Goaltending Key in Jets Quick Start

The Winnipeg Jets got off to their best five game start since moving to Winnipeg, and the franchises best since 2009 when they were still known as the Atlanta Thrashers. Going 4-2 to start the season, Winnipeg has proven thus far that last year was no fluke, and this team appears ready to take the next step.

One of the major reasons this team has found so much success early has been the play of their goaltenders, Ondrej Pavelec and Michael Hutchinson. Both have put up fantastic numbers so far this season and it has carried the Jets to a pretty strong start of the season.

Haunting Inconsistency

Jets goaltending had its moments last year, but they were inconsistent at best. Pavelec started the season rather shaky and was replaced by Hutchinson as the starter at around the 25 game mark. Hutchinson was brilliant as a starter for a while. There was even talk of him deserving to be an All-Star. Shortly after the break Hutchinson’s game began to slip. Whether it was fatigue or the pressure of the playoffs looming, Hutchinson returned to the back up role and watched Pavelec play almost the entire stretch run and into the playoffs.

Though the Jets ended last season with some stellar goaltending, the inconsistency throughout the year definitely affected them, both in the standings and mentally. When every night there is a question in the crease, the team plays differently in front. For the Jets to improve from last seasons result, the question mark in the net needed to go away.

Two Headed Monster

When a team has one goalie that can get the job done they are in good shape. However, if a team can get exceptional goaltending every night, even when their back-up is in, that team becomes very dangerous. That is what the tandem of Pavelec and Hutchinson has given the Jets this season and no matter who coach Paul Maurice chooses on any given night the Jets can win. The numbers speak for themselves. The Jets have given up 13 goals in their six games this year. Two of those have been empty netter.
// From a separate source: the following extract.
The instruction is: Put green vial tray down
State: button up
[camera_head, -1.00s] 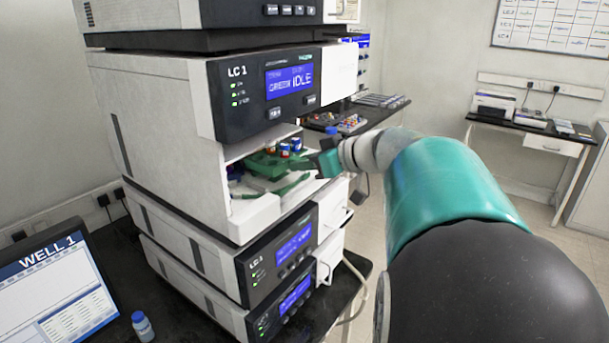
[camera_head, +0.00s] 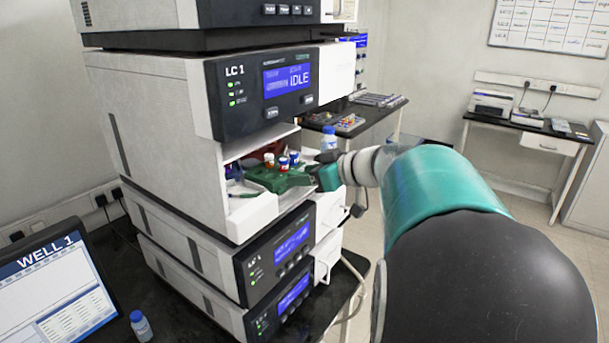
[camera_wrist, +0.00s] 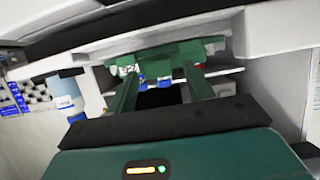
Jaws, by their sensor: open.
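The green vial tray (camera_head: 264,179) is inside the open bay of the LC 1 instrument and appears to rest on the bay floor. Vials (camera_head: 283,163) with red, blue and orange colouring stand in it. My gripper (camera_head: 299,179) reaches into the bay from the right, at the tray's near right side. In the wrist view the tray (camera_wrist: 165,55) lies ahead of my fingertips (camera_wrist: 160,72), with the two fingers spread apart. Whether the fingertips still touch the tray is unclear.
The bay (camera_head: 252,214) has a raised front lip and side walls, with the display panel (camera_head: 265,92) overhanging. A red object (camera_head: 262,151) shows behind the tray. A blue-capped bottle (camera_head: 329,138) stands behind my wrist.

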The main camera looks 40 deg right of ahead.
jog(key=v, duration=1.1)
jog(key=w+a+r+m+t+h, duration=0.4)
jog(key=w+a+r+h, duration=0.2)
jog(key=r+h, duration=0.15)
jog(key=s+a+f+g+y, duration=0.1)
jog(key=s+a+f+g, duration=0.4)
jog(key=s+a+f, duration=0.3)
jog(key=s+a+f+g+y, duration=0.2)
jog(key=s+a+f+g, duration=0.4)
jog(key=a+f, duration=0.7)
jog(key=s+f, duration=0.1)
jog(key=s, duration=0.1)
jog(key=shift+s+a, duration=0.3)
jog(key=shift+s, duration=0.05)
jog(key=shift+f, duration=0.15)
Both goaltenders have save percentages well into the .900’s, Pavelec at .926 and Hutchinson at .968. The goals against averages are just as impressive with the Jets allowing just 2.17 goals against per game.

As team stats go the goalies just stand out more. The Jets once again this season rank in the bottom five in shots against per game (33 shots), and minor penalties (23 minors). This puts a lot of pressure on the goaltenders, not just in the amount of shots but also the quality. Whether it be Pavelec or Hutchinson, the Jets have gotten what they need to succeed.

In every game this year the Jets have had a chance, often thanks to their goaltenders. In game 1 the Jets scored six goals, but the offense did not come until the second period. Winnipeg was out-shot 14-6 in the first and that game could have easily been 2 or 3-0 after the first had Pavelec not been rock solid. Game 2 had Hutchinson in the goal, 21 shots and 20 saves got the Jets to 2-0 on the year. Game 3 was Winnipeg’s first loss, but to put it on Pavelec would be ludicrous. Out-shot 44-24, the Jets were dominated all game, not to mention the 6 penalty kills they were forced into. Pavelec gave up three goals and gave the Jets a chance in a game they had no business being part of. This trend has continued in all six games this season, whomever is in net, the Jets have been given a great chance to win. It is unlikely these huge numbers will sustain all season, but if the Jets can get goaltending which ranks inside the top ten, they have the skill up front to win a lot of games. This team has clearly improved, and if their goaltending has as well, they become a frightening team in the Western Conference.